Green has way better IPC with modern architecture, and in some cases can beat parallel loads (7-Zip compression) even if Sol has more threads.

Cryptography improvements likely due to AVX2/AVX512 and AES-NI optimizations on Alder Lake vs Haswell-era Xeons. Surprisingly ChaCha20 performance is equal or even slightly better on Sol, indicating that Green's crypto accelerators favor AES but not ChaCha20. Also RSA4096 and other public-key operations scale less dramatically (~1.5-1.6x), reflecting their compute-bound nature with less dependency on memory bandwidth. ChaCha20 being faster on older Xeon is a rare scenario where lack of AES acceleration helps.

Green consistently outperforms Sol on Redis benchmarks. However at higher concurrent connections, performance delta shrinks slightly, indicating that memory and I/O subsystem become the bottleneck at scale.

MariaDB results in a massive difference in performance not just due to CPU but also NVMe vs RAID SAS latency. CPU cannot shine fully if disk latency dominates.

Disk Benchmarksඞ

Sol has: 2400GB LOGICAL VOLUME (8x600GB 10K SAS RAID10 Storage Controller HP Smart Array P440ar) on ext4

Green has: NVMe 1000GB CT1000E100SSD8 on xfs

Results on openbenchmarking.org:

• https://openbenchmarking.org/result/2509115-NE-DISKGREEN01
• https://openbenchmarking.org/result/2509145-NE-DISKSOL7014

Disk Benchmark Summaryඞ

SMP performance due to DDR5's higher frequency and wider bus per channel.

STREAM benchmarks favor Sol which is likely due to Sol's 4-channel DDR4 memory configuration (16 DIMMs across 2 CPUs), providing higher aggregate bandwidth despite slower individual DIMMs. STREAM favoring Sol shows multi-channel DDR4 can beat DDR5 for large sequential streams, but only for continuous bulk operations.

Green shows enormous advantage in cache writes, reflecting modern CPU caches with higher associativity and faster L2/L3.

Green's memcpy/memset performance shows low-latency benefits for small-block memory operations.

Threaded memory operations show Green's superior per-thread latency and IPC, particularly in multi-threaded small-memory scenarios.

Green benefits from modern DDR5 and low-latency caches for small-block memory and per-thread operations, whereas Sol's memory excels in sustained high-bandwidth workloads due to many-channel DDR4 configuration.

RAM Benchmarksඞ

Sol has: 16 x 16 GB DDR4-2133MT/s 752369-081

Green has: 2 x 32 GB DDR5-5200MT/s

Results on openbenchmarking.org:

• https://openbenchmarking.org/result/2509141-NE-RAMSOL48015
• https://openbenchmarking.org/result/2509145-NE-RAMGREEN277

RAM Benchmark Summaryඞ

SQLite single-threaded performance shows 24x advantage for Green; even with multiple threads, Green dominates.
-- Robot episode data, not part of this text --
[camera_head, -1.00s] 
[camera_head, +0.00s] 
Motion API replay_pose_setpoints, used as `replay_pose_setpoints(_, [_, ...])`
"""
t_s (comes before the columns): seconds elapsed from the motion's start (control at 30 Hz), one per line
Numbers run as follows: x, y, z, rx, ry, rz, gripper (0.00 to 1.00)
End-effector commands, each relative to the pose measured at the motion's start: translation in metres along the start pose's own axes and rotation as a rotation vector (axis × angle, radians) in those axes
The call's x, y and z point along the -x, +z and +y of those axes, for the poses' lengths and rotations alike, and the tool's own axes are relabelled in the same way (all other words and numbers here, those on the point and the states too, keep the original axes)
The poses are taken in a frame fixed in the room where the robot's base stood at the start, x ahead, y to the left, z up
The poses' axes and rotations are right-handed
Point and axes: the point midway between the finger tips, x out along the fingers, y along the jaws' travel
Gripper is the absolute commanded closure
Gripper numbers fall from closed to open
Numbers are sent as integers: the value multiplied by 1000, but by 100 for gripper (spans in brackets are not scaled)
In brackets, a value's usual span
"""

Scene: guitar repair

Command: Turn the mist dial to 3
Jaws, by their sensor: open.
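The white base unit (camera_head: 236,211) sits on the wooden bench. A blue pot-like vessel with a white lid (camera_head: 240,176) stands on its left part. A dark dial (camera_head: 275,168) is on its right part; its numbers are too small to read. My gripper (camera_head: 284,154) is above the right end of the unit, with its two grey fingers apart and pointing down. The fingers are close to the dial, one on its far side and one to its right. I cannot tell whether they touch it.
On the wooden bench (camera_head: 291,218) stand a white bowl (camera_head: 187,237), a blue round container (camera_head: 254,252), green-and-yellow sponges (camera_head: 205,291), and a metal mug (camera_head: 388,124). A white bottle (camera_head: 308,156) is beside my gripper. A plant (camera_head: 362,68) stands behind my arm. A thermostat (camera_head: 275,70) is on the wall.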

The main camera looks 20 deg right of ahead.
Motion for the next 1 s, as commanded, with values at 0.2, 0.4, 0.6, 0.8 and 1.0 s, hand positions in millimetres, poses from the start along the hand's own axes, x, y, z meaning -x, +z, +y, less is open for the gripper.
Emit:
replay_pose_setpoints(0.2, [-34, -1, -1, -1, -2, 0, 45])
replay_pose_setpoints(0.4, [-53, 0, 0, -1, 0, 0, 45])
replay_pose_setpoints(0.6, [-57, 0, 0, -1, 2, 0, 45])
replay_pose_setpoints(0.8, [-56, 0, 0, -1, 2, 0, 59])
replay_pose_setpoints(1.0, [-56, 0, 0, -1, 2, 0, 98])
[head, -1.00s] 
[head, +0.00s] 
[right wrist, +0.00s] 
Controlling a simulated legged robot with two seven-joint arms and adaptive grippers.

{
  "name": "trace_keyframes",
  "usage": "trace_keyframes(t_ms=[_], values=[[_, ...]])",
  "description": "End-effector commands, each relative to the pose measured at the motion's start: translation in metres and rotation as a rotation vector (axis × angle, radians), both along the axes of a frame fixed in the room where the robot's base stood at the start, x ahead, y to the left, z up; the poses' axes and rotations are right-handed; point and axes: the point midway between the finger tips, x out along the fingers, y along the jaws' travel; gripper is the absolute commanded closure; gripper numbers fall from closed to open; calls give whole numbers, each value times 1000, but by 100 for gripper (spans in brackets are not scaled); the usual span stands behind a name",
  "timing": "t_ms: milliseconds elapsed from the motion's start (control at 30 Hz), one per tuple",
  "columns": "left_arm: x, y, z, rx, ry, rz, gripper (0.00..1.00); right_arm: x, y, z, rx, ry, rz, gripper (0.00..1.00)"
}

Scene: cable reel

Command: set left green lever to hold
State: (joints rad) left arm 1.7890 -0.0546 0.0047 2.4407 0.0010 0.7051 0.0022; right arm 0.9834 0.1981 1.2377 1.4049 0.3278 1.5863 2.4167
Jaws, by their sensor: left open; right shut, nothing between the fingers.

NVMe latency vs SAS explains this.

FIO sequential/random throughput is 2-2.5x higher on Green. NVMe scales better due to deep queue depth and modern controller efficiency.

IOR shows Green achieving 6-13x higher MB/s, with the delta shrinking for very large I/O blocks (32-1024MB). This suggests that RAID10 overhead in Sol becomes less significant for very large sequential transfers, but NVMe still dominates.

FS-Mark and Dbench show Green is ~16-19x faster. This is the combined effect of NVMe low latency, XFS efficiency, and fewer mechanical seek delays than 10K SAS disks.

NVMe SSDs provide massive latency and throughput advantages for small and large workloads alike. RAID10 SAS arrays are good for sustained large-block transfers, but fall behind in low-latency, metadata-heavy scenarios.

Overall notesඞ

Green's smaller core count is offset by high IPC, modern caches, and DDR5 bandwidth. Many benchmarks (MariaDB, Redis, crypto) show that per-core performance is more important than total threads, especially for latency-sensitive workloads.

MariaDB and SQLite show extreme differences, not just due to CPU but also NVMe vs RAID SAS latency.

High-speed RAM benefits NVMe latency hiding. Small-block I/O (SQLite, Dbench) benefits from Green's faster memory and cache hierarchy. Sol's large-channel memory helps for sustained sequential FIO reads, but cannot compensate for mechanical seek times in small-block workloads.

Enterprise Xeons still shine in extreme multi-threaded sequential memory or I/O scenarios, but their architecture is tuned for consistency and parallel throughput, not latency-sensitive operations.